» **Problem statement**
Exactly as they appear, output all of the records. Skip any images.

» **Entries provided**
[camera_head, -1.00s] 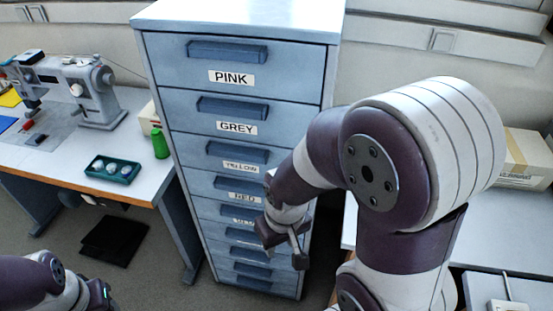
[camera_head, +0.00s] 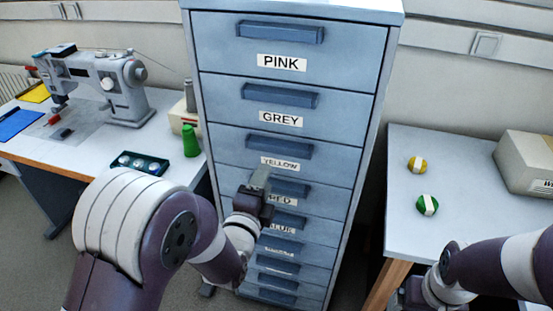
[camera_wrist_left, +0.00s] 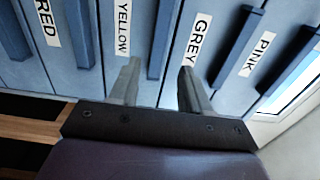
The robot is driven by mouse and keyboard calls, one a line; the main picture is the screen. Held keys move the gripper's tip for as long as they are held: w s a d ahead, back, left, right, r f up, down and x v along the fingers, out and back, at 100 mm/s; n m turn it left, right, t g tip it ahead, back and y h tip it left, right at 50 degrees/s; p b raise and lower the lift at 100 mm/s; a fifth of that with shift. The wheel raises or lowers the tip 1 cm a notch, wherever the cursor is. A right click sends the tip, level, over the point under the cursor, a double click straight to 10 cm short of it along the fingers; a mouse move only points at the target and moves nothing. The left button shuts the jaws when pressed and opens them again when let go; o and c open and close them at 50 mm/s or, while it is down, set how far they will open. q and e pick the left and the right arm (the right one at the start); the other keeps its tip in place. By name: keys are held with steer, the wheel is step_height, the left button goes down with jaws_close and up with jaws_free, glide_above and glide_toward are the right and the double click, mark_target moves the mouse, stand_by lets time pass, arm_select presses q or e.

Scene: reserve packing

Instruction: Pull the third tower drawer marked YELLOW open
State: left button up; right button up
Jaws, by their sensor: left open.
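The blue-grey drawer tower (camera_head: 362,150) stands in the middle of the head view, its drawers shut. The third drawer has a YELLOW label (camera_head: 280,163) below its bar handle (camera_head: 280,147). My left gripper (camera_head: 261,180) is open and empty, in front of the tower just below that label. In the left wrist view its fingers (camera_wrist_left: 160,84) lie on either side of the lower end of the YELLOW drawer's handle (camera_wrist_left: 165,38); I cannot tell whether they reach around it. The YELLOW label (camera_wrist_left: 123,27) shows beside it. My right arm is at the lower right; its fingers are unclear.
A table with a sewing machine (camera_head: 105,85), a green bottle (camera_head: 190,141) and a dark green tray (camera_head: 139,163) is left of the tower.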

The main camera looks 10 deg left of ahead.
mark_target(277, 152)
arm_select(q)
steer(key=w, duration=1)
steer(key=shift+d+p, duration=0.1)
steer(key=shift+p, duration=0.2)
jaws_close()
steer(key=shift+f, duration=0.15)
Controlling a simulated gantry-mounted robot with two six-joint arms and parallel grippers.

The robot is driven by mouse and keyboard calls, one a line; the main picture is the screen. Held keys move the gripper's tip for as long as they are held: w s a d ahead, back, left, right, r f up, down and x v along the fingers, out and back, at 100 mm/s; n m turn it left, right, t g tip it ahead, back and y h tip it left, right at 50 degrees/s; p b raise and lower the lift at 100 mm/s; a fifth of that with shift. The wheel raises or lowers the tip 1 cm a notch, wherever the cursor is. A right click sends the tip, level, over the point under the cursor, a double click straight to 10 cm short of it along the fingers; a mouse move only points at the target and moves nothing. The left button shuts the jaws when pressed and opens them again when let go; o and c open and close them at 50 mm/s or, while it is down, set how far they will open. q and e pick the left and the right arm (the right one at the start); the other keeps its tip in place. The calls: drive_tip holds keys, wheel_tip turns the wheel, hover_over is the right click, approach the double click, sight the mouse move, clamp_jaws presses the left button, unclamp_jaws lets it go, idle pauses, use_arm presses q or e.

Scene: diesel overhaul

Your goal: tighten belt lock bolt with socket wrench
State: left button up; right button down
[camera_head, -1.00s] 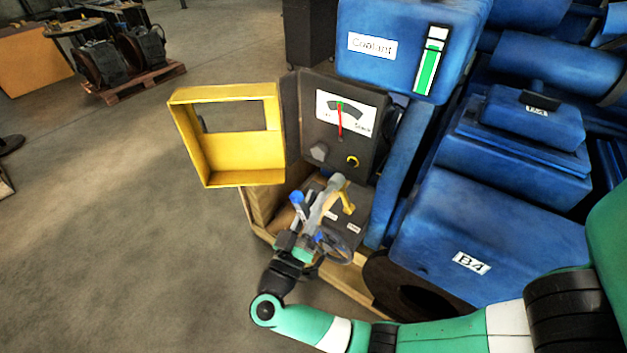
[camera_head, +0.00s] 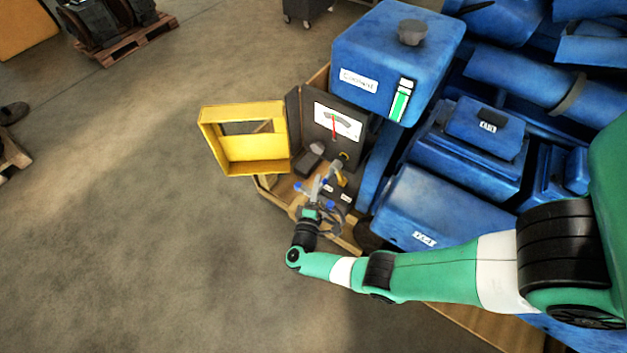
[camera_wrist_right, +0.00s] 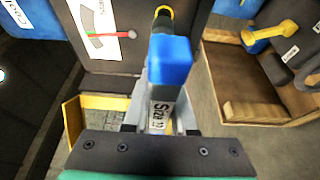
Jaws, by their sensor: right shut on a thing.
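My right gripper (camera_head: 312,211) is shut on the socket wrench (camera_head: 322,183), a grey tool that points up toward the dark panel (camera_head: 322,100). In the right wrist view the wrench (camera_wrist_right: 168,65) has a blue block and a label that seems to read "Size 22". A yellow-ringed bolt (camera_head: 344,155) sits low on the panel, just beyond the wrench's far end. In the right wrist view the yellow ring (camera_wrist_right: 163,11) shows above the blue block. The block hides the wrench's far end there, so I cannot tell whether it touches the bolt. My left gripper is not in view.
A gauge (camera_head: 338,120) with a red needle is above the bolt. An open yellow cover (camera_head: 248,148) stands left of the panel. The blue coolant tank (camera_head: 370,55) and engine are right. Other blue and yellow tools (camera_wrist_right: 262,36) lie nearby. Open floor is at left.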

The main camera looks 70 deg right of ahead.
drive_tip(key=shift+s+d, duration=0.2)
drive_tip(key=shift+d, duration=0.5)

» **Response to the exercise**
[camera_head, -1.00s] 
[camera_head, +0.00s] 
[camera_wrist_left, +0.00s] 
The robot is driven by mouse and keyboard calls, one a line; the main picture is the screen. Held keys move the gripper's tip for as long as they are held: w s a d ahead, back, left, right, r f up, down and x v along the fingers, out and back, at 100 mm/s; n m turn it left, right, t g tip it ahead, back and y h tip it left, right at 50 degrees/s; p b raise and lower the lift at 100 mm/s; a fifth of that with shift. The wheel raises or lowers the tip 1 cm a notch, wherever the cursor is. A right click sends the tip, level, over the point under the cursor, a double click straight to 10 cm short of it along the fingers; a mouse move only points at the target and moves nothing. The left button shuts the jaws when pressed and opens them again when let go; o and c open and close them at 50 mm/s or, while it is down, set how far they will open. q and e pick the left and the right arm (the right one at the start); the other keeps its tip in place. By name: keys are held with steer, the wheel is step_height, the left button goes down with jaws_close and up with jaws_free, glide_above and glide_toward are the right and the double click, mark_target moves the mouse, stand_by lets time pass, arm_select presses q or e.

Scene: reserve packing

Instruction: Pull the third tower drawer marked YELLOW open
State: left button up; right button up
Jaws, by their sensor: left open.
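The blue-grey drawer tower (camera_head: 362,150) stands in the middle of the head view, its drawers shut. The third drawer has a YELLOW label (camera_head: 280,163) below its bar handle (camera_head: 280,147). My left gripper (camera_head: 261,180) is open and empty, in front of the tower just below that label. In the left wrist view its fingers (camera_wrist_left: 160,84) lie on either side of the lower end of the YELLOW drawer's handle (camera_wrist_left: 165,38); I cannot tell whether they reach around it. The YELLOW label (camera_wrist_left: 123,27) shows beside it. My right arm is at the lower right; its fingers are unclear.
A table with a sewing machine (camera_head: 105,85), a green bottle (camera_head: 190,141) and a dark green tray (camera_head: 139,163) is left of the tower.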

The main camera looks 10 deg left of ahead.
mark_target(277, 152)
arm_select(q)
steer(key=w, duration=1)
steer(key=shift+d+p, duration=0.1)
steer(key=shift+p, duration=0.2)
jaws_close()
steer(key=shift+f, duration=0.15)
Controlling a simulated gantry-mounted robot with two six-joint arms and parallel grippers.

The robot is driven by mouse and keyboard calls, one a line; the main picture is the screen. Held keys move the gripper's tip for as long as they are held: w s a d ahead, back, left, right, r f up, down and x v along the fingers, out and back, at 100 mm/s; n m turn it left, right, t g tip it ahead, back and y h tip it left, right at 50 degrees/s; p b raise and lower the lift at 100 mm/s; a fifth of that with shift. The wheel raises or lowers the tip 1 cm a notch, wherever the cursor is. A right click sends the tip, level, over the point under the cursor, a double click straight to 10 cm short of it along the fingers; a mouse move only points at the target and moves nothing. The left button shuts the jaws when pressed and opens them again when let go; o and c open and close them at 50 mm/s or, while it is down, set how far they will open. q and e pick the left and the right arm (the right one at the start); the other keeps its tip in place. The calls: drive_tip holds keys, wheel_tip turns the wheel, hover_over is the right click, approach the double click, sight the mouse move, clamp_jaws presses the left button, unclamp_jaws lets it go, idle pauses, use_arm presses q or e.

Scene: diesel overhaul

Your goal: tighten belt lock bolt with socket wrench
State: left button up; right button down
[camera_head, -1.00s] 
[camera_head, +0.00s] 
[camera_wrist_right, +0.00s] 
Jaws, by their sensor: right shut on a thing.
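My right gripper (camera_head: 312,211) is shut on the socket wrench (camera_head: 322,183), a grey tool that points up toward the dark panel (camera_head: 322,100). In the right wrist view the wrench (camera_wrist_right: 168,65) has a blue block and a label that seems to read "Size 22". A yellow-ringed bolt (camera_head: 344,155) sits low on the panel, just beyond the wrench's far end. In the right wrist view the yellow ring (camera_wrist_right: 163,11) shows above the blue block. The block hides the wrench's far end there, so I cannot tell whether it touches the bolt. My left gripper is not in view.
A gauge (camera_head: 338,120) with a red needle is above the bolt. An open yellow cover (camera_head: 248,148) stands left of the panel. The blue coolant tank (camera_head: 370,55) and engine are right. Other blue and yellow tools (camera_wrist_right: 262,36) lie nearby. Open floor is at left.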

The main camera looks 70 deg right of ahead.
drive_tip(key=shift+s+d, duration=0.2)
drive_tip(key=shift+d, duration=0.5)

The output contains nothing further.